BAXTER — Thunder and steel rain are in the forecast this summer around Camp Ripley as the installation begins ramping up the number of units it hosts.
Brig. Gen. Lowell Kruse, the Minnesota National Guard's assistant adjutant general and Camp Ripley's senior commander, spoke to the Baxter City Council Tuesday, May 3, to provide an annual overview of Ripley’s $86 billion economic impact.
“What I like to tell people is Camp Ripley is a military training installation and a National Training Center in Minnesota,” Kruse said. “We exist to train your nation's military for our country's worst day. We also exist to train your National Guard for your state's worst day. … The reason why I'm here tonight is to be the best community neighbor I can be. As your adjacent property to the south of the city of Baxter, you're a pretty important neighbor. And so that's the heart of why we're here tonight, to talk about and give you an update of what's happening at camp this summer and throughout the next year.”
The camp is expected to host artillery and demolition ranges throughout the 2022 summer, the sound of which can be heard quite a distance from the installation.
In 2021, Camp Ripley hosted 550,906 Department of Defense along with 68,346 local and state agency personnel days. Each day an individual spends at Camp Ripley is counted toward the overall number of personnel days.
The base houses state partners such as the Minnesota Department of Natural Resources conservation officer headquarters, Minnesota State Patrol training offices, Homeland Security and Emergency Management and the Minnesota Department of Transportation.
In preparation for months of training exercises, the camp will have about 15,000 acres of prescribed burning to create a safe training environment.
“We burn about a fifth of camp off every spring,” Kruse said. “We do that purposely so fire doesn't get away from us and come visit Baxter or Brainerd. Something like that would be our worst nightmare.”
Kruse said they were only about 13% finished as the weather has not worked in their favor. Prescribed burns on the camp's weapon impact areas are used to mitigate the risk of fires starting during training exercises when first responders are not able to be downrange.
As some around Camp Ripley may have already noticed, the personnel on and around the camp is already increasing, jumping from about 52,000 to almost 79,000 personnel days in May as field artillery exercises begin.
Projected as the camp's busiest month with around 99,863 personnel days on base, June will see units coming in from Iowa, North Dakota, Illinois, Missouri and Michigan. The number of units on base also will be ramped up by Minnesota’s National Guard Officer Candidate School.
July and August will see continued demolition and artillery ranges, a youth camp and the start of a State Patrol Academy, keeping at about 60,000 personnel days each month.

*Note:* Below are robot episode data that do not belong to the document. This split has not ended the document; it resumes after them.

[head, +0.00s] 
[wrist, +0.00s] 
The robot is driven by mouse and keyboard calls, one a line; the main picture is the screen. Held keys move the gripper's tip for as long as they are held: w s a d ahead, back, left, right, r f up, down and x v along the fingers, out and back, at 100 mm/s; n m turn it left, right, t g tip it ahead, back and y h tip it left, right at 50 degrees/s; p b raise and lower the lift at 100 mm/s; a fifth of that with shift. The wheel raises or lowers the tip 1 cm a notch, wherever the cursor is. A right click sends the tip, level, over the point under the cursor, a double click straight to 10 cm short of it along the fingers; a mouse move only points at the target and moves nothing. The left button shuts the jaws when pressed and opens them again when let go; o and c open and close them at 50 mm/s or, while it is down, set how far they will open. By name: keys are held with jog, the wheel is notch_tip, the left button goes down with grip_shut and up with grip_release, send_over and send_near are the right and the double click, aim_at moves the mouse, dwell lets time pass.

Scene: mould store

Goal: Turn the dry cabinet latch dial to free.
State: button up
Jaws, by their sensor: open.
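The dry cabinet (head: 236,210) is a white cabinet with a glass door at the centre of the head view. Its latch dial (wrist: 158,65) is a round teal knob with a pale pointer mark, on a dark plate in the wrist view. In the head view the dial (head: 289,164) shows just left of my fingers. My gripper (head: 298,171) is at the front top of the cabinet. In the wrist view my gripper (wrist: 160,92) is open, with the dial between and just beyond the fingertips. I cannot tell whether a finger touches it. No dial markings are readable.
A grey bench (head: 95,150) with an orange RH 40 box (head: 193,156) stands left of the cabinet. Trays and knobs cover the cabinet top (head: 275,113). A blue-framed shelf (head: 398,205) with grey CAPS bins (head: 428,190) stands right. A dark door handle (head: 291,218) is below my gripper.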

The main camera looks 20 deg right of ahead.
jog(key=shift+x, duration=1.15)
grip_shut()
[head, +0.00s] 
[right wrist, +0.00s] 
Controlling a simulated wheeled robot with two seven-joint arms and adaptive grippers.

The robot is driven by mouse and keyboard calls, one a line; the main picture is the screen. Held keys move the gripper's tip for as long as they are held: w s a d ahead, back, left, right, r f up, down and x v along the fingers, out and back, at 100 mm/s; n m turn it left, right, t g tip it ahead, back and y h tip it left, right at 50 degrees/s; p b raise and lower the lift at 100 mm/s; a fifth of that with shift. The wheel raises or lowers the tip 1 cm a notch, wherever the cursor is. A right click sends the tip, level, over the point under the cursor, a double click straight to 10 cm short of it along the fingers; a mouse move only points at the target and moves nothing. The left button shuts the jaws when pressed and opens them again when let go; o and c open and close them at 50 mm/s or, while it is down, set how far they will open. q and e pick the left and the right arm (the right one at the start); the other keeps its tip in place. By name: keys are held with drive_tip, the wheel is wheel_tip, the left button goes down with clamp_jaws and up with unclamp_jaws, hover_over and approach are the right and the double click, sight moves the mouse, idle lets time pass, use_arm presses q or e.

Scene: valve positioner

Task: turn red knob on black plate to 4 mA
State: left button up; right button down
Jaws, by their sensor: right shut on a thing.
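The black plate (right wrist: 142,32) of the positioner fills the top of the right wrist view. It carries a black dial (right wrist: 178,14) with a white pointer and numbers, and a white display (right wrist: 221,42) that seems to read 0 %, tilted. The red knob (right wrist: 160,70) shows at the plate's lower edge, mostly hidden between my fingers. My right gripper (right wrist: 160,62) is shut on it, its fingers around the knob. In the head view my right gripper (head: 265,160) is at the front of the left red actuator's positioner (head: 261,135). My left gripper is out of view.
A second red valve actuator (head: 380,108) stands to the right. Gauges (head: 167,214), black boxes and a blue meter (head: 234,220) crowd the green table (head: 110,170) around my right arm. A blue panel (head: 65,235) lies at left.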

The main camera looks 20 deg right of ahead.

September will see the troop count drop to around 34,700 as the camp is used as a Minnesota Department of Transportation snowplow training center from September to October.
Last year, the camp hosted its first rotation through the U.S. Coast Guard winter dive course and hosted its largest open house to date, bringing in about 6,000 visitors while celebrating its 90th birthday.
The next open house will be in 2023.
Future plans in and around the camp include remodeling Nelson Hall, adding an additional rail spur to increase the camp's efficiency and a joint emergency response training center.
Kruse said the future Minnesota Military and Veterans Museum will be located between Veterans Cemetery and Highway 371. Currently in its design stage, the camp has requested an additional $10 million from the Minnesota Legislature to cover the increase in construction and supply costs. The museum is expected to open sometime in 2024 or 2025.